--- Directions for this task ---
Answer with one number: how many lines hold the string "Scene".
··· Exercise materials
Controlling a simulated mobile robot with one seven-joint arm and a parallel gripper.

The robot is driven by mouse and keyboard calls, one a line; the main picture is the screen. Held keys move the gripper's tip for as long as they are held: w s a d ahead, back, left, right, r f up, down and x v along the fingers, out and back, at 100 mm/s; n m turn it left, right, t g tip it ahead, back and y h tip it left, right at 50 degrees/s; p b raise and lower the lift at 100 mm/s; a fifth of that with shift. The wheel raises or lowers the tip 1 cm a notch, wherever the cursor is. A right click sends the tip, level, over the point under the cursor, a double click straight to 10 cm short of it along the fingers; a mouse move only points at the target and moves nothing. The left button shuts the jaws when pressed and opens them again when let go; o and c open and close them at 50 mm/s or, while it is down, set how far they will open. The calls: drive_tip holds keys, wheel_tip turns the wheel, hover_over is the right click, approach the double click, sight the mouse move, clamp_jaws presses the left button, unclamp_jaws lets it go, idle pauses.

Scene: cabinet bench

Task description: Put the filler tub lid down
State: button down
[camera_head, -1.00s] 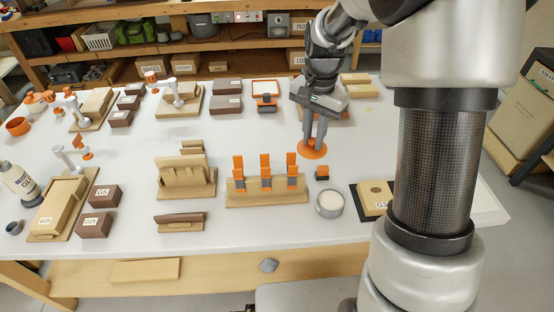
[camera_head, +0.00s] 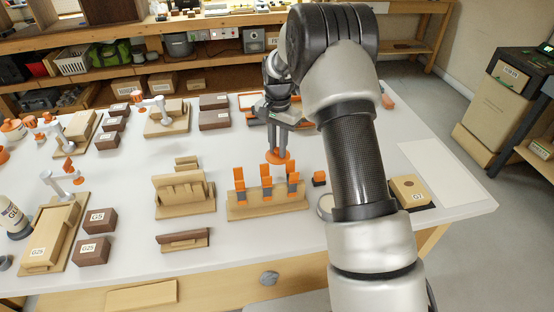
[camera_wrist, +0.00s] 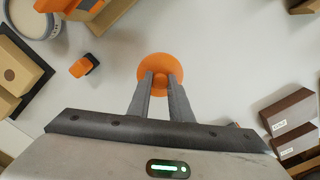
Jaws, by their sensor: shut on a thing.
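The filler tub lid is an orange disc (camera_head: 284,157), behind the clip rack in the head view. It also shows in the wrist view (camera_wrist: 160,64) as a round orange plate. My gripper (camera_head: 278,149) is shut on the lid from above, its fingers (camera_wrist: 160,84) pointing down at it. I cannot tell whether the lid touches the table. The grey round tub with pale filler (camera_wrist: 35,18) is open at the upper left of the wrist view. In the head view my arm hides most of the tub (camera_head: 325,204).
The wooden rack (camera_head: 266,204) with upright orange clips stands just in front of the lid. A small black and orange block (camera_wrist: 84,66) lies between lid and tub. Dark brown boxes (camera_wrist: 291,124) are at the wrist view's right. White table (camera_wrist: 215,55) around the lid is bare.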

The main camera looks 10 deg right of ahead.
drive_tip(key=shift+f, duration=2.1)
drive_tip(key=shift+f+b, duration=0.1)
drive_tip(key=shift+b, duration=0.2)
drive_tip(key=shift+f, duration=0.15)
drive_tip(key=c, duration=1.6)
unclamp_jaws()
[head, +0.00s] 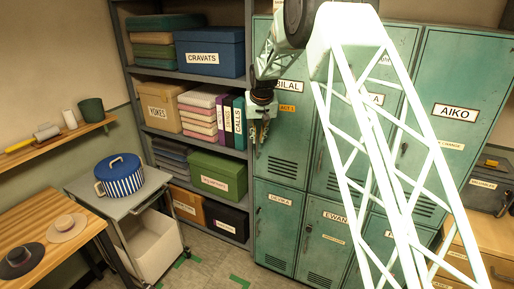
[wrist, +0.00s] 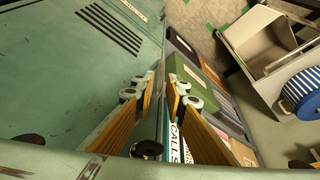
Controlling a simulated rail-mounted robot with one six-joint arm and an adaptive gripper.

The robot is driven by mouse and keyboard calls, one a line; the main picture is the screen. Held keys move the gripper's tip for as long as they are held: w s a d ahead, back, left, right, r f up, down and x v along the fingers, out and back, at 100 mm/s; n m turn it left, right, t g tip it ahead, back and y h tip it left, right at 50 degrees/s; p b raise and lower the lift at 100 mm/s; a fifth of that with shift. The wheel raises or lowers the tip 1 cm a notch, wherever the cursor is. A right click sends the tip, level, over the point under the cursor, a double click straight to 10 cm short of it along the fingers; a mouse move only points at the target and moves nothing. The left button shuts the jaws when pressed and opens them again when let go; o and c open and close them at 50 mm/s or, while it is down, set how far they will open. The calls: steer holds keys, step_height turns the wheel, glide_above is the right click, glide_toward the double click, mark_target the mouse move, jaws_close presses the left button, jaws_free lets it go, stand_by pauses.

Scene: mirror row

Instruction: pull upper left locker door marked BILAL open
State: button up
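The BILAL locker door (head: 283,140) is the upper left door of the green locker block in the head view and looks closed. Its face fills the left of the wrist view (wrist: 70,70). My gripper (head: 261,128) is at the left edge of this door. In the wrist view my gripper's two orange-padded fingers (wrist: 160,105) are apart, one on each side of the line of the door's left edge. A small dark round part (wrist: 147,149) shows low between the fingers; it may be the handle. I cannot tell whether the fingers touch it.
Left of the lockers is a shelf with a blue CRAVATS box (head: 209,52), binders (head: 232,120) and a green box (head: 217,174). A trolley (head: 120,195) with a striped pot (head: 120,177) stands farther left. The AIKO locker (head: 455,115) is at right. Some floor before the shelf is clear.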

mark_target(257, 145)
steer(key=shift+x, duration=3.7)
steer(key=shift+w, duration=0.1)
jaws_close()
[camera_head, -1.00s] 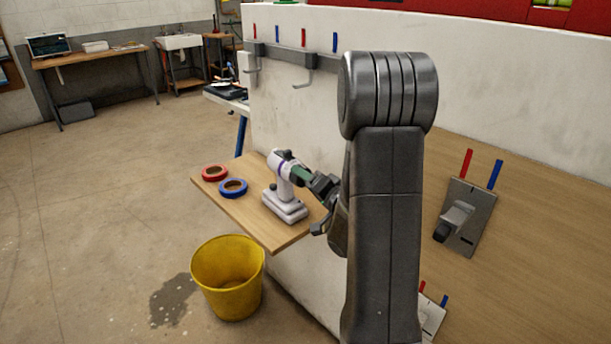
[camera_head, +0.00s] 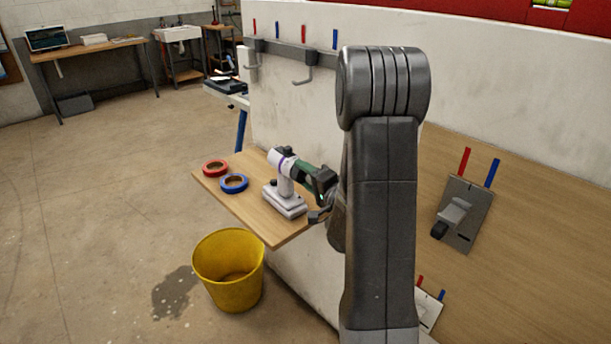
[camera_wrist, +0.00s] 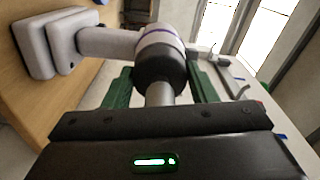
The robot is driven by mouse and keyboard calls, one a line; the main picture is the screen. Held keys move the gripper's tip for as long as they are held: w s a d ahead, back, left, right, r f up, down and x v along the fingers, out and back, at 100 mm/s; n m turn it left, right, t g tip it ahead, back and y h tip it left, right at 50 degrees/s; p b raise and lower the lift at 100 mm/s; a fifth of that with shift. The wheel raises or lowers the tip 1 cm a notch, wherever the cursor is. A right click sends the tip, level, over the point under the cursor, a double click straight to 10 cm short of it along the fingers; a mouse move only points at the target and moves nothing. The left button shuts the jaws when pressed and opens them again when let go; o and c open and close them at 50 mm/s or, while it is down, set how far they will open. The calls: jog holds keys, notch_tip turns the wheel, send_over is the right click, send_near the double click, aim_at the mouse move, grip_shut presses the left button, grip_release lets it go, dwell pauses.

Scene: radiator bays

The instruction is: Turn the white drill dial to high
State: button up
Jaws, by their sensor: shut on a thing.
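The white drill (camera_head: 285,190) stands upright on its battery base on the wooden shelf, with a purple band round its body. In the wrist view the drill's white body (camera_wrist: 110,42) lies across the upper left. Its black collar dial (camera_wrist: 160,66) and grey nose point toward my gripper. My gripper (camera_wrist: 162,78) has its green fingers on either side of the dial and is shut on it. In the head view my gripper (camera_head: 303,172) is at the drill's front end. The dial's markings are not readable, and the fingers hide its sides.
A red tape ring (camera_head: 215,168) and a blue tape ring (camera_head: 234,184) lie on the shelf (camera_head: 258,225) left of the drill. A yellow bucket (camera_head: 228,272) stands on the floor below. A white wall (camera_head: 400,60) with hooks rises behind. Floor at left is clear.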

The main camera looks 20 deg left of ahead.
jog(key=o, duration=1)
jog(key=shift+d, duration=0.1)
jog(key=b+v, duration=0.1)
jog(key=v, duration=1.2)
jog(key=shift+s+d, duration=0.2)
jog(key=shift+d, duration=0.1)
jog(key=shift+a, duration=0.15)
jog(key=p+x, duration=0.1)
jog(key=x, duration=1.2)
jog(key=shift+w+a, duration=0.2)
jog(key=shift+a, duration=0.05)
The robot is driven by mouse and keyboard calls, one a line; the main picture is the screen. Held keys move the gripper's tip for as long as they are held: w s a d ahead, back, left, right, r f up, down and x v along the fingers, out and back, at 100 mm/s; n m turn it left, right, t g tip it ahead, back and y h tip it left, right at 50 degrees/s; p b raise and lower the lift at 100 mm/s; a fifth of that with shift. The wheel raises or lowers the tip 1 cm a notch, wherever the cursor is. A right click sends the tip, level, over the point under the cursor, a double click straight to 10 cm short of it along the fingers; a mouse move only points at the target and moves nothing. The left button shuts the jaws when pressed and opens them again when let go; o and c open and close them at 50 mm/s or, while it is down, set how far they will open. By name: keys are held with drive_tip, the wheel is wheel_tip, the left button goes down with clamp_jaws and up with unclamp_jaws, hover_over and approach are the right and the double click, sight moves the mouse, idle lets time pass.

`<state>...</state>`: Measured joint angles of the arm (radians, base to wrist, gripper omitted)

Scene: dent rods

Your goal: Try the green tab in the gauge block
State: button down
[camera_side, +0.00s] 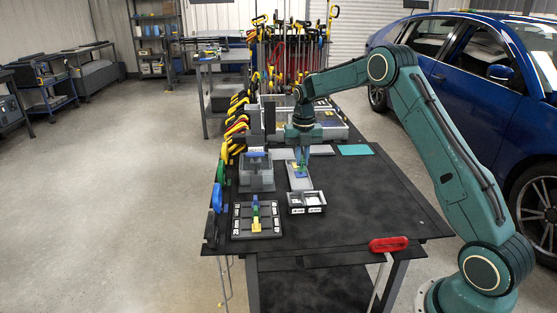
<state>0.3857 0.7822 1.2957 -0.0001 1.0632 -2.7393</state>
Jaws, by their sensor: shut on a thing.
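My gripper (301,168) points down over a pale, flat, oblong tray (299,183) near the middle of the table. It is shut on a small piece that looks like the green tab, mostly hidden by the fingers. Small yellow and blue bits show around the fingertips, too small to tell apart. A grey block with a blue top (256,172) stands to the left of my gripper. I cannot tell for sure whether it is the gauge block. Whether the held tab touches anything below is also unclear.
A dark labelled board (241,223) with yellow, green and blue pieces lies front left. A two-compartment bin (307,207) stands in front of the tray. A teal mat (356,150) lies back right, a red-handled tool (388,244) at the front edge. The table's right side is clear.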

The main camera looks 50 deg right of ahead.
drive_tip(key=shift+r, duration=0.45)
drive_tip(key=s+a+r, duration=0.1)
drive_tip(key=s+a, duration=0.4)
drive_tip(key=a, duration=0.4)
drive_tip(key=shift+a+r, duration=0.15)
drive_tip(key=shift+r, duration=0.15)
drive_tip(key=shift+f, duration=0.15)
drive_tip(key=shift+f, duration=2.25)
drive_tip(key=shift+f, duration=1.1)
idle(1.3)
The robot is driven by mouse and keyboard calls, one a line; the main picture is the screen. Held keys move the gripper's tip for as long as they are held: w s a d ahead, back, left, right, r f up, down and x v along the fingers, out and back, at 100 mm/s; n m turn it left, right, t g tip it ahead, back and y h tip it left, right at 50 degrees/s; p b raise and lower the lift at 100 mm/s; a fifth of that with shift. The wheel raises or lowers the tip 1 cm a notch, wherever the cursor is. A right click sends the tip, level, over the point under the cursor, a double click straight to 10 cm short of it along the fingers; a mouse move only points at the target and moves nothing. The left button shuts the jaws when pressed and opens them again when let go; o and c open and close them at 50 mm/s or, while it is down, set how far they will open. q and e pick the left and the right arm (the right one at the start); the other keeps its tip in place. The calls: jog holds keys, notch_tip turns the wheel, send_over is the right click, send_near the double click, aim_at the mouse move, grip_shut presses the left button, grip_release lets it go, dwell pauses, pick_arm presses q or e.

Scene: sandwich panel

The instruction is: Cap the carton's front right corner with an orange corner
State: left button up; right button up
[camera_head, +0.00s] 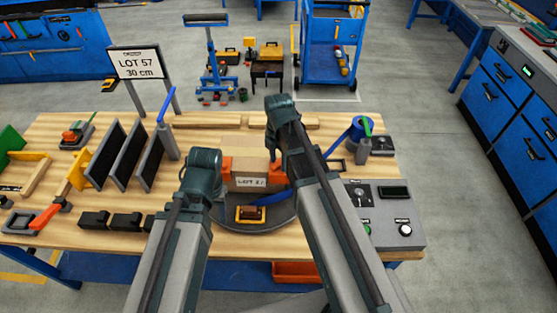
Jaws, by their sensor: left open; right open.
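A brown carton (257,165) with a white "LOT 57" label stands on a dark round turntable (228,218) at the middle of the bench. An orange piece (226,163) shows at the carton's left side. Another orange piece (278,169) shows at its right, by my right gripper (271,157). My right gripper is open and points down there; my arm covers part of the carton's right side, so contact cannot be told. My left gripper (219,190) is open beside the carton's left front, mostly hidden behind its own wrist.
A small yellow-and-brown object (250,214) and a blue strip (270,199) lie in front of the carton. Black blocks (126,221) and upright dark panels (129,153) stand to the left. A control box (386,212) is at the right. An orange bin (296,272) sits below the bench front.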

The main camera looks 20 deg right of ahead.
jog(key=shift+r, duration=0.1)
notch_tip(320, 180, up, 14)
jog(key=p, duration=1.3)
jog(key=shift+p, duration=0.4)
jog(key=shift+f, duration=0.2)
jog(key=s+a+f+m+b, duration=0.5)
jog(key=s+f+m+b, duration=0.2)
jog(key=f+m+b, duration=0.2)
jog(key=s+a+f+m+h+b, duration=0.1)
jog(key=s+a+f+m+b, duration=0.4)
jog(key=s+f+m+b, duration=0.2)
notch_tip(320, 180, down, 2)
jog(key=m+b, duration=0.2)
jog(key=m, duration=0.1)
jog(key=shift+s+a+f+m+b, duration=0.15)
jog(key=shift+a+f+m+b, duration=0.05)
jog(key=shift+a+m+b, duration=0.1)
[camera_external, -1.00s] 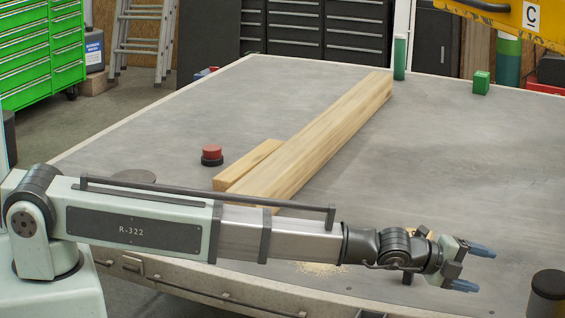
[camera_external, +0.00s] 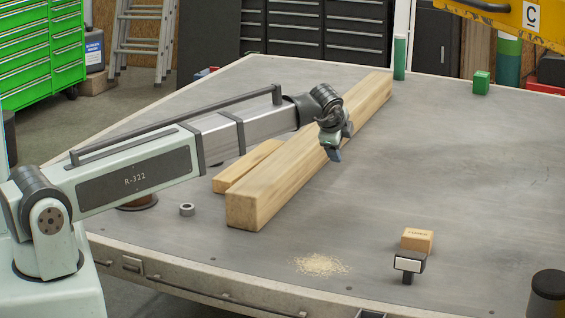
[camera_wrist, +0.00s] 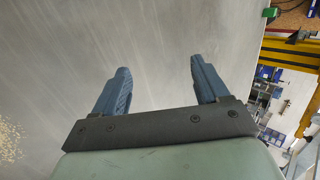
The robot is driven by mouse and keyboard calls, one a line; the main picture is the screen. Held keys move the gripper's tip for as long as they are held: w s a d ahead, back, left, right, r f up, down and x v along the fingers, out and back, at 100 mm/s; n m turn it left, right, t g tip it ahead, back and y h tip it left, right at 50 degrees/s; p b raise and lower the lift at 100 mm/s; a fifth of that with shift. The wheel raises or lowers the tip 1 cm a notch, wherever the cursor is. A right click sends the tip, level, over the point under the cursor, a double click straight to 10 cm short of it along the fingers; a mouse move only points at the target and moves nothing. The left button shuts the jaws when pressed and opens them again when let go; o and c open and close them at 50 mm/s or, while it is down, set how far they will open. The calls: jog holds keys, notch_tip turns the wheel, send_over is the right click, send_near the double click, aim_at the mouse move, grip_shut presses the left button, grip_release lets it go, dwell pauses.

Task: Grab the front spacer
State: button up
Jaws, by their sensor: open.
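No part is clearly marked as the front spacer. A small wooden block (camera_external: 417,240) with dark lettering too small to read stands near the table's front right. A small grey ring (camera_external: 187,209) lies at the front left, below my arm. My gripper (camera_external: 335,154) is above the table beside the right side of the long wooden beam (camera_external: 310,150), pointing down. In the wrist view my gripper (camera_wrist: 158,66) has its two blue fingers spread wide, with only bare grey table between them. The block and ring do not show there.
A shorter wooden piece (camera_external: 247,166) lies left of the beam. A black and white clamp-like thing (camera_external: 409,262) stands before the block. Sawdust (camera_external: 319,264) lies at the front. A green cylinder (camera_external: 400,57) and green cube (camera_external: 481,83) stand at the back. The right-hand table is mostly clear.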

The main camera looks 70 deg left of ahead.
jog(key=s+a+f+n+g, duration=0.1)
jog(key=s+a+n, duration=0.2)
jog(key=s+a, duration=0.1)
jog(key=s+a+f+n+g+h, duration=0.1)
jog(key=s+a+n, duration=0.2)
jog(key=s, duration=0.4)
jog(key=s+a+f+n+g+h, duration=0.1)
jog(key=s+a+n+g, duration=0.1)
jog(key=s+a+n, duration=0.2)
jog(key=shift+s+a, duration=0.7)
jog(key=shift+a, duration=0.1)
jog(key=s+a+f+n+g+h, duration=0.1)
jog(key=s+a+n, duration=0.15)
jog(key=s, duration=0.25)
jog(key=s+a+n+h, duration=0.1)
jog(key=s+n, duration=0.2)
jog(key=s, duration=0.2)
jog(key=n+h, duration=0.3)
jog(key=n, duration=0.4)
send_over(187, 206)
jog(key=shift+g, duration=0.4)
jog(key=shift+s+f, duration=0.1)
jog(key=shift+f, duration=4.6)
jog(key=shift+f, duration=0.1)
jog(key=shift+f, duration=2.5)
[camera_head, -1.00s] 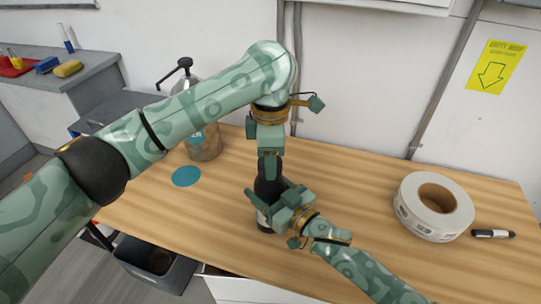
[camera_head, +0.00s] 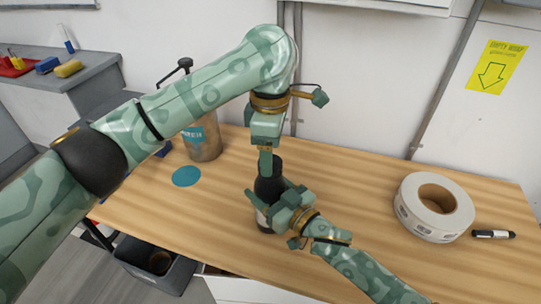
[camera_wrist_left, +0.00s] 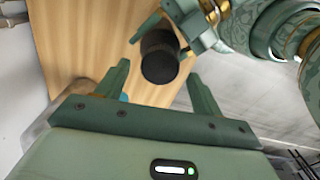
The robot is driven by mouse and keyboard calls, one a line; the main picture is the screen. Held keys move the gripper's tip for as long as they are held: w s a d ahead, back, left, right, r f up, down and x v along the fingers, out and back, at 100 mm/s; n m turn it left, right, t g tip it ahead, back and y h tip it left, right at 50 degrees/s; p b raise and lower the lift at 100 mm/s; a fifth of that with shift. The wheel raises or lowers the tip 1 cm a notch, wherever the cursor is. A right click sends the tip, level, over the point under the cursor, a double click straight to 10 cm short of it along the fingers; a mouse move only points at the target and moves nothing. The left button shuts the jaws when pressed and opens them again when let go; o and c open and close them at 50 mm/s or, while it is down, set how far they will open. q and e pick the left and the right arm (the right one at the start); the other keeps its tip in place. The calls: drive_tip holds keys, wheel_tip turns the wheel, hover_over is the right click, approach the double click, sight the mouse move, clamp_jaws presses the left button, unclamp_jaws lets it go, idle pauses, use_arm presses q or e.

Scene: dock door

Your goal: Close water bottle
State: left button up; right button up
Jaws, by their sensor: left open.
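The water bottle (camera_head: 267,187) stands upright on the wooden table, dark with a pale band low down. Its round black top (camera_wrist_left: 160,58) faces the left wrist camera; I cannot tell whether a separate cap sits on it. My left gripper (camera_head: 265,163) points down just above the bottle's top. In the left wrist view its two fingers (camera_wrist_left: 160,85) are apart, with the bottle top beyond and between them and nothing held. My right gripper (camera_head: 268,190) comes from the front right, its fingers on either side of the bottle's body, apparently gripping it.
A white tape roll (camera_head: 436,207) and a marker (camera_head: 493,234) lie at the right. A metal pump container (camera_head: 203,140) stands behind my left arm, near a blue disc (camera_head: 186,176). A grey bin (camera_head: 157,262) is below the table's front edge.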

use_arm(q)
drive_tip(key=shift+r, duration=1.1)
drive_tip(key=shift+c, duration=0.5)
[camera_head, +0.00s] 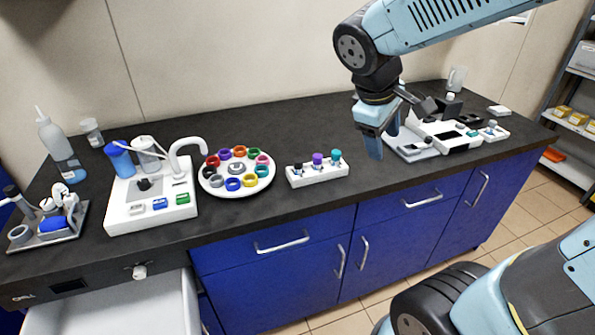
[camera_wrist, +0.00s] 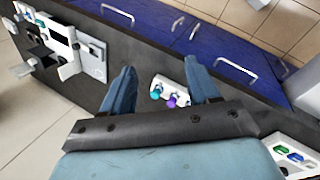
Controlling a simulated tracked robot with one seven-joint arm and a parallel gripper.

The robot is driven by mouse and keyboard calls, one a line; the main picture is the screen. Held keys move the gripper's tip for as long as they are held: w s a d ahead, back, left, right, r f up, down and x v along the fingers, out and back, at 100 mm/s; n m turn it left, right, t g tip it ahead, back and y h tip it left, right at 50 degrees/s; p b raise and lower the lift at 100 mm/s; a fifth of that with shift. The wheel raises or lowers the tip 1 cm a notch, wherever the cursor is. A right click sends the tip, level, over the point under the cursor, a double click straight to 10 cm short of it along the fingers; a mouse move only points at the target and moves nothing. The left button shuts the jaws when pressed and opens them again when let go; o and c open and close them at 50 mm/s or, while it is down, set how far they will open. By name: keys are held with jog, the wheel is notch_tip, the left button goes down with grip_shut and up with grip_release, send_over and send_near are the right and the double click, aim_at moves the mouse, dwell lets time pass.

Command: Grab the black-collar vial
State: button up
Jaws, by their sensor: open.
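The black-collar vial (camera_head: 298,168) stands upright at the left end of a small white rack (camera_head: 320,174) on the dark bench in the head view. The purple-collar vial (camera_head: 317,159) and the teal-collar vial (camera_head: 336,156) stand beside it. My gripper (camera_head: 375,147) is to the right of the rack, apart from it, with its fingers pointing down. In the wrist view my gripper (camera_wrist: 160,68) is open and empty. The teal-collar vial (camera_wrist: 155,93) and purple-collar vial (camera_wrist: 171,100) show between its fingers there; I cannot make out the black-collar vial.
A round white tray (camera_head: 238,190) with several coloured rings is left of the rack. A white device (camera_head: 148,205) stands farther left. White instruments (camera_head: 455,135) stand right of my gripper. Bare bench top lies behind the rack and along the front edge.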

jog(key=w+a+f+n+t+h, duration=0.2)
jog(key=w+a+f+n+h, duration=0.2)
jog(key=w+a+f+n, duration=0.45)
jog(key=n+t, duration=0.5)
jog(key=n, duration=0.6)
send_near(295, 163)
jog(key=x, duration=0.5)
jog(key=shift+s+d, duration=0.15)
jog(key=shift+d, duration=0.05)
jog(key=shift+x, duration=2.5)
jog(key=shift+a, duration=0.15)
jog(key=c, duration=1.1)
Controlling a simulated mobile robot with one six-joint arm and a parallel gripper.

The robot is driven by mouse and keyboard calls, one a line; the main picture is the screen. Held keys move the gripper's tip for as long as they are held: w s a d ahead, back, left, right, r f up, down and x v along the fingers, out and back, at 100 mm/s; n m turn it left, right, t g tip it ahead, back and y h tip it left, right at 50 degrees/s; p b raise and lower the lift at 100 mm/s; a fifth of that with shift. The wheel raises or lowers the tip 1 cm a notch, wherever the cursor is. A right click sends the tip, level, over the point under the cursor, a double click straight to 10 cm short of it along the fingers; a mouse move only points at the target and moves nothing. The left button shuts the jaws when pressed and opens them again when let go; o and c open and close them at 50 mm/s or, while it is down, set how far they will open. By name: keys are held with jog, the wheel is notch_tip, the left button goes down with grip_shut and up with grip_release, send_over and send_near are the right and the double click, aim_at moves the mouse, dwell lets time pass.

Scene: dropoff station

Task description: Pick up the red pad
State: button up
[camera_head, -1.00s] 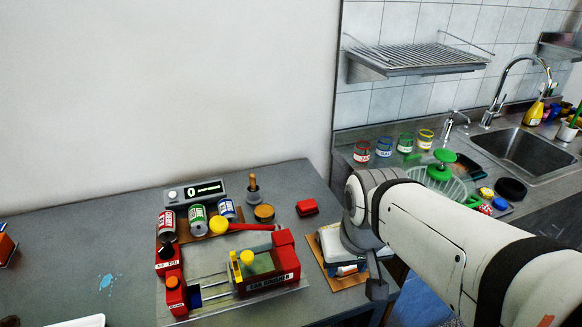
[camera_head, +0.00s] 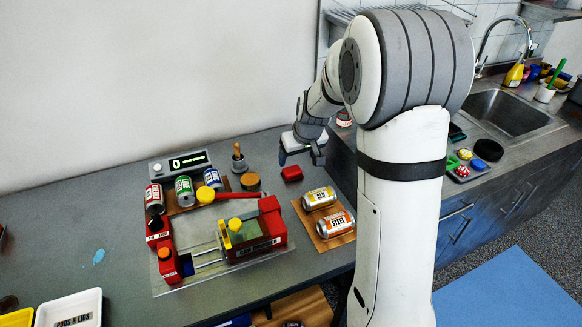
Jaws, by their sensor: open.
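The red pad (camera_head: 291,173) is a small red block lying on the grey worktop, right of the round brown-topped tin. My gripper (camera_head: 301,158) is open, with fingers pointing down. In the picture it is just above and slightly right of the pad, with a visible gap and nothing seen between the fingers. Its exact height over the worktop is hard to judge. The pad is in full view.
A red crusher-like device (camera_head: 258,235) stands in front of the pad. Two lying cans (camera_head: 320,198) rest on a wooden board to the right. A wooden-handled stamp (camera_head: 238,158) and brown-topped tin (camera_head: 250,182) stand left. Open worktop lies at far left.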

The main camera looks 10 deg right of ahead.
······
--- In response ---
7